Thirsty for a thrill, my friend Stephen and I dropped $60 each on roulette at Caesars. That old Trumpy feeling came back. I wanted to stay and sacrifice my money to chance, but as night fell, we vowed to take another stab at pinpointing the city's pulse.

We retreated as soon as we looked inside Blue Martini, a bar in Bally's where a middle-aged band sang "Superstition" to a bunch of sedate patrons. In hip-hoppy Deja Vu on New York Avenue, young folks were dressed to impress and swarmed tightly around the bar like ants on a dropped lollipop.

Well after midnight, we hopped a cab to the Borgata, the flashy East Coast cousin of Vegas's Bellagio (complete with Dale Chihuly glasswork). Had a scotch at the Bar at SeaBlue, a way station between the casino floor and the Borgata's two clubs, Mixx and Mur.mur, both of which had long lines and $25 covers. Each.

We loitered a bit. A sliver in the curtains outside of Mixx hinted at swirling lights and white-clad dancers and maybe a good time, but we couldn't reconcile spending $150 to find out. Besides, we were making our own fun with a running commentary on the extremes in dress and behavior of the clientele.

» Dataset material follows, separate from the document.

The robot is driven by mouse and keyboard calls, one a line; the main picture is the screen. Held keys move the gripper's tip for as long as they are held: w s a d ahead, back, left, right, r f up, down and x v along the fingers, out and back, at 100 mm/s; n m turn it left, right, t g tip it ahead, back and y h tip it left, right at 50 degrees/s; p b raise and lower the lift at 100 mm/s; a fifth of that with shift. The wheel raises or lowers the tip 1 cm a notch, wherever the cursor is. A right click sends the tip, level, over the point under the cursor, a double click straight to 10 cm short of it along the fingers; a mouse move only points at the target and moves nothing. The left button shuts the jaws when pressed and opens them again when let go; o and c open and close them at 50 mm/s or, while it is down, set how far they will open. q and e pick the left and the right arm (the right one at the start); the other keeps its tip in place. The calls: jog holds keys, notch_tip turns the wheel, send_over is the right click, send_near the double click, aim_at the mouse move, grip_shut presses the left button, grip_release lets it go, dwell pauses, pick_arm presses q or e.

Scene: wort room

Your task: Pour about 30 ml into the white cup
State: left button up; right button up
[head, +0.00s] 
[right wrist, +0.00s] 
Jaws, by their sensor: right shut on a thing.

We returned to Studio Six to close the weekend. Around 3:30 a.m., there were 30 people, about twice as many as the previous night. One of the bartenders flipped bottles of liquor, dropping at least two during his routine. He kept it together long enough to pour shots of Everclear and light them on fire for us. We toasted ourselves, picked up errant hula hoops and started to dance.

With dawn approaching, we walked the 50 feet to the Surfside and struck up a conversation with Lori, a kindly cross-dresser in a gold miniskirt passing through the hall. We chatted about soaring rents, her law school prospects and the gentle indifference of the world. It doesn't matter where you are or what you're doing or how bad things get, Lori told us, as long as you're with good people.

At which point everything kind of clicked.